Na sequência desta análise, o TdC recomendou à Assembleia da República e ao Governo aperfeiçoamentos no financiamento do processo de descentralização, “incorporando na LFL e nos diplomas setoriais normas claras e objetivas que facilitem a operacionalização e compreensão do seu financiamento”, e a introdução na lei de mecanismos de distribuição do financiamento, tendo em conta “a heterogeneidade dos municípios” e os “objetivos da coesão territorial”.
Ao membro do Governo com a área da Administração Local recomendou melhorias na transparência das transferências a efetuar através do FFD, que assegure que este fundo “incorpora para cada município os valores adequados para o exercício das competências descentralizadas”, e diligências para que seja garantido o acesso dos municípios aos sistemas de informação utilizados pela administração direta e indireta do Estado.
O TdC aconselhou ainda aos membros do Governo responsáveis por áreas descentralizadas medidas que simplifiquem a carga burocrática.
Também a Direção-Geral as Autarquias Locais é visada nas recomendações do TdC, que exortou a entidade à divulgação de informação financeira relacionada com o processo de descentralização e à avaliação sistemática dos mecanismos de reporte à disposição dos municípios.

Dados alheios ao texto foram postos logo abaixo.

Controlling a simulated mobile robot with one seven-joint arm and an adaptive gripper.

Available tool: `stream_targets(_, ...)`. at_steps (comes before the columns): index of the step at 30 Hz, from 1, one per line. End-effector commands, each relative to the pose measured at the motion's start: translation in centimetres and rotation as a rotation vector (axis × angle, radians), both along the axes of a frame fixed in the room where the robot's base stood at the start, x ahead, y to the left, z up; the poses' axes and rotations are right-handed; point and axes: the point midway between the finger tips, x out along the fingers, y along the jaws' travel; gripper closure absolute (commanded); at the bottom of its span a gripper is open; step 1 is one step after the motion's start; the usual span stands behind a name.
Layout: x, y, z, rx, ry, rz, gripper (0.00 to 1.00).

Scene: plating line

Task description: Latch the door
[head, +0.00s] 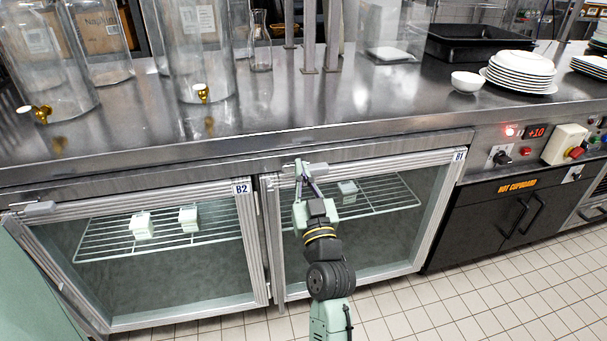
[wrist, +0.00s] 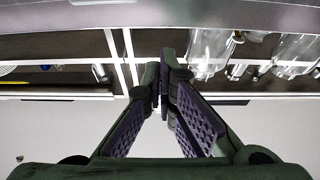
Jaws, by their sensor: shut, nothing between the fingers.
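Two glass-fronted cabinet doors are under the steel counter: the door labelled B2 (head: 150,296) on the left and the door labelled B1 (head: 425,225) on the right. My gripper (head: 304,168) is shut and empty at the top left corner of the B1 door, close to the door's top rail. A small grey latch piece (head: 289,169) shows there, partly hidden behind my fingers. I cannot tell whether it is engaged or whether my fingertips touch it. A similar grey latch (head: 38,208) is at B2's top left. In the wrist view, my fingertips (wrist: 160,84) meet.
The steel counter (head: 300,105) overhangs just above my gripper. It bears glass dispensers (head: 203,55), a white bowl (head: 466,82) and stacked plates (head: 520,72). White cartons (head: 142,226) sit on the rack inside B2. A black hot cupboard (head: 505,215) stands right. Tiled floor (head: 480,300) is clear.

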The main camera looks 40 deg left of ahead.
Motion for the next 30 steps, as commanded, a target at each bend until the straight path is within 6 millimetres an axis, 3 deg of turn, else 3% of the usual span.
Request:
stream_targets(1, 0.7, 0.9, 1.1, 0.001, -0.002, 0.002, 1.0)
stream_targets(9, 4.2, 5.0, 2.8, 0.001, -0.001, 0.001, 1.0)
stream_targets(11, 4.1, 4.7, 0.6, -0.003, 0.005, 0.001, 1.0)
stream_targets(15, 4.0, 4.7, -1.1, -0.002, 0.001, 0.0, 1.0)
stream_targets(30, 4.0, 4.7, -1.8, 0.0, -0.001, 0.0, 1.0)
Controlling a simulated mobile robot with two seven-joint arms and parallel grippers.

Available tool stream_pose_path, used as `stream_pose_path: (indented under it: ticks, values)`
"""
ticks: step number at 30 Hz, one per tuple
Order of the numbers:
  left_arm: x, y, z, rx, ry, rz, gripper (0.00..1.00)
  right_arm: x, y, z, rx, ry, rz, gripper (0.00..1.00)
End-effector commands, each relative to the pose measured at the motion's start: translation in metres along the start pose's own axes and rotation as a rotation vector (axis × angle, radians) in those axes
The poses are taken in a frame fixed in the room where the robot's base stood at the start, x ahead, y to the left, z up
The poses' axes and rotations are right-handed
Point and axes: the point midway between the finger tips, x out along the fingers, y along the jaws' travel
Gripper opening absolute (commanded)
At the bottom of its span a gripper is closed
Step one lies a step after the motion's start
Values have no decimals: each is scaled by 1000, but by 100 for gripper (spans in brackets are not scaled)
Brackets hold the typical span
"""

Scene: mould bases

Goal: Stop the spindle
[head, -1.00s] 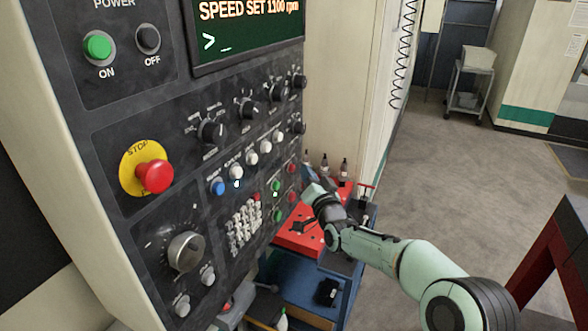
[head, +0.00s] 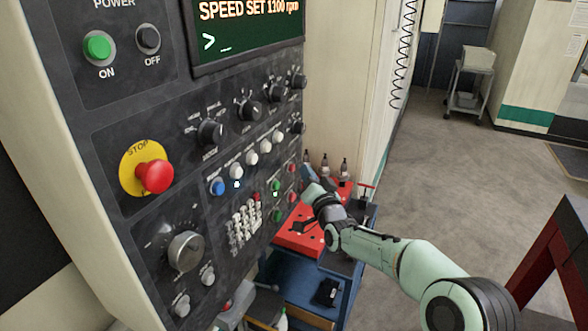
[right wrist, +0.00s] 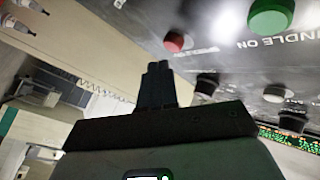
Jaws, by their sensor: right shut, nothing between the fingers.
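The spindle control panel (head: 150,215) fills the left of the head view. Small green buttons (head: 276,186) and red buttons (head: 291,168) sit in pairs near its right edge. My right gripper (head: 307,178) is beside these buttons, shut and empty. In the right wrist view its closed fingertips (right wrist: 158,68) point towards a red button (right wrist: 174,41), whose label is too blurred to read; a gap shows between them. A green button (right wrist: 270,18), labelled partly "NDLE ON", is to the right. My left gripper is not in view.
A large red stop button (head: 155,176) on a yellow disc and a dial (head: 186,251) are further left. The screen (head: 247,28) reads SPEED SET 1100 rpm. A blue cart with a red top (head: 300,240) and several tool holders stands behind my right arm.

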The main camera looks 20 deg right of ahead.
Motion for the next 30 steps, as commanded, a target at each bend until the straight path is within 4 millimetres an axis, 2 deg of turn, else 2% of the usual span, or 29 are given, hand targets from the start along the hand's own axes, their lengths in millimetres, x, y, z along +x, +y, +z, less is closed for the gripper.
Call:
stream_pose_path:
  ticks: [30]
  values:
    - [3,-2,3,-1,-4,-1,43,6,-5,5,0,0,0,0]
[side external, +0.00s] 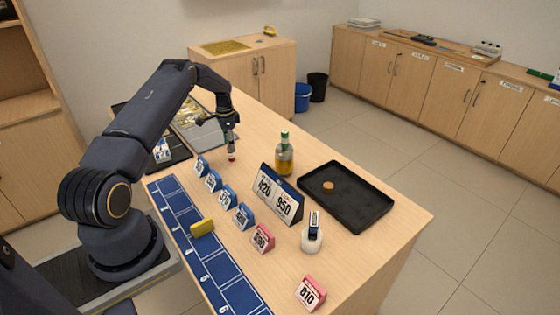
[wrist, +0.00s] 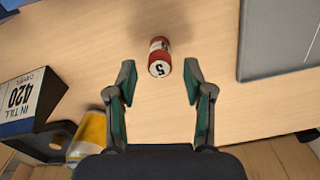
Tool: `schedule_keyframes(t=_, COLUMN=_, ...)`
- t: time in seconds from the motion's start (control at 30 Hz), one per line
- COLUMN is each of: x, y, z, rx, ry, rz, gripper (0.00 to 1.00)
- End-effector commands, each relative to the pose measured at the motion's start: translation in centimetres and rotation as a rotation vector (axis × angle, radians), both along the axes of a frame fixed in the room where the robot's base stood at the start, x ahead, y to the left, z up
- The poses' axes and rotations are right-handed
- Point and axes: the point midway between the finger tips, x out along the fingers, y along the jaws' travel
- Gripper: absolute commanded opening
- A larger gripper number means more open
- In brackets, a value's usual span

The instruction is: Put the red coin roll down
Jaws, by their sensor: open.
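The red coin roll (wrist: 160,58) has a white end marked 5 and shows beyond and between my fingertips in the wrist view. In the side view it is a small red and white piece (side external: 231,155) on the counter, directly below my gripper (side external: 231,141). My gripper (wrist: 159,82) is open, with a finger to each side of the roll and clear gaps between. Neither finger appears to touch it. Whether the roll's base rests fully on the wood is too small to tell.
A price sign (side external: 277,194), a bottle (side external: 284,157) and a black tray (side external: 352,212) with a small brown piece (side external: 328,185) stand to the right. Several small tags line the blue numbered mat (side external: 197,240), where a yellow block (side external: 202,228) lies. Bare wood surrounds the roll.

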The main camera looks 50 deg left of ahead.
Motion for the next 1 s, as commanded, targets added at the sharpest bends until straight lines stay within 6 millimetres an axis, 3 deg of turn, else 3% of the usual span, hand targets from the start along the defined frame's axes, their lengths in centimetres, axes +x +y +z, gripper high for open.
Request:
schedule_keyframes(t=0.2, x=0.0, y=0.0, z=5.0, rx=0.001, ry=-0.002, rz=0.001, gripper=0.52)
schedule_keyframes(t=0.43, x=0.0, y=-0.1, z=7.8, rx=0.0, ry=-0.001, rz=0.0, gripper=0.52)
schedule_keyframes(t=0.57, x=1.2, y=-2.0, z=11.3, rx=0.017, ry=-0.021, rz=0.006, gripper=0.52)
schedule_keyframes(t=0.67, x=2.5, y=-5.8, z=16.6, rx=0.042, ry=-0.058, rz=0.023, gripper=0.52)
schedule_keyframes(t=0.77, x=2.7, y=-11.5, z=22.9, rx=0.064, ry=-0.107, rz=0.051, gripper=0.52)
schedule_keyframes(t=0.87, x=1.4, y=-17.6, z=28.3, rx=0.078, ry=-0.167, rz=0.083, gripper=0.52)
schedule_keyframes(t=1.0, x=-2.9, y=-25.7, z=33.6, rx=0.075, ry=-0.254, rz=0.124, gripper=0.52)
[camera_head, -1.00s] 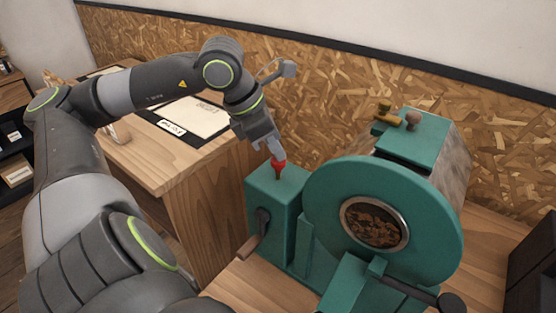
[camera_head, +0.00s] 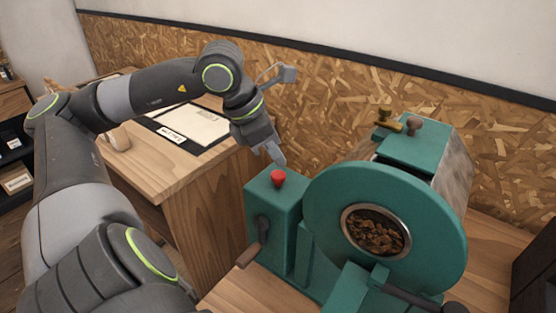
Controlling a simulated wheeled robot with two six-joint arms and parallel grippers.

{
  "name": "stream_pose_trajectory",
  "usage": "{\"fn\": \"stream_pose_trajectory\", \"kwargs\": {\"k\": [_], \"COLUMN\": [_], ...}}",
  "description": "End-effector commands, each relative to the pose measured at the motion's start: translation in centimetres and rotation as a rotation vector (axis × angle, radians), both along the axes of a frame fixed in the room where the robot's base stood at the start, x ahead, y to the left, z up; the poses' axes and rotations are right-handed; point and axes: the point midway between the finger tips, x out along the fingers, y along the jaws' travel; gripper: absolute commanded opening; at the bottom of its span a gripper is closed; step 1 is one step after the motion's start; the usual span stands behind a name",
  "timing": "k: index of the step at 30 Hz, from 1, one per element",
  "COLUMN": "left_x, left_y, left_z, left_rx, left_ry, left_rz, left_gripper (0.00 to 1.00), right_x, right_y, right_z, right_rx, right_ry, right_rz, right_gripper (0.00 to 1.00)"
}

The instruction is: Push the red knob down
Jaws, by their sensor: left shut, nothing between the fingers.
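The red knob (camera_head: 278,177) stands on top of the teal box (camera_head: 288,204) at the left of the roasting machine. It sits low, close to the box top, with only a short bit of stem showing. My left gripper (camera_head: 280,162) is shut and empty, pointing down. Its fingertips are just above and behind the knob, and I cannot tell whether they touch it. My right gripper is not in view.
The roaster's round teal front (camera_head: 320,205) with its bean window stands just right of the knob. A crank handle (camera_head: 250,256) sticks out of the box's front. A wooden desk (camera_head: 150,170) with papers is behind my left arm.

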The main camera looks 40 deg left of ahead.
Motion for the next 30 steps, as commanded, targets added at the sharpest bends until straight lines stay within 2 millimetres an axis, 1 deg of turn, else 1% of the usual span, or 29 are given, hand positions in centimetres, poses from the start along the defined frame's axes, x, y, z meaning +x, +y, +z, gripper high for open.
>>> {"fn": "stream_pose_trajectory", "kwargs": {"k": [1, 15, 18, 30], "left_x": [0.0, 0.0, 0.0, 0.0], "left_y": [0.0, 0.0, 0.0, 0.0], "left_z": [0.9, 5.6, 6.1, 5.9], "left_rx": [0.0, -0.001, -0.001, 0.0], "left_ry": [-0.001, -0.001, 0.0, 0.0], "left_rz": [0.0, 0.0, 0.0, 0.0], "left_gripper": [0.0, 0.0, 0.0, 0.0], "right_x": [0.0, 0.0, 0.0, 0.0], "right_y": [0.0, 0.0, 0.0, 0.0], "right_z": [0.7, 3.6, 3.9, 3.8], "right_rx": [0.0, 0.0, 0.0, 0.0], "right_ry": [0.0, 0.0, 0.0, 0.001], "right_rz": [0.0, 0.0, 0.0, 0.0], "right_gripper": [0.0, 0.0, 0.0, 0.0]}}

A estes também aconselhou que “trabalhem no sentido de adequar os sistemas operativos às exigências de reporte da informação financeira”, invistam num subsistema de contabilidade relacionada com a descentralização e que incluam nos Relatórios de Gestão anuais análises ao impacto da descentralização nas contas municipais.
O Tribunal realçou ainda que este novo ciclo de descentralização não foi “fundamentado em estudos técnicos, independentes e científicos”, que poderiam ter ajudado “na tomada de decisões” sobre o processo, devido à “sua abrangência e complexidade”.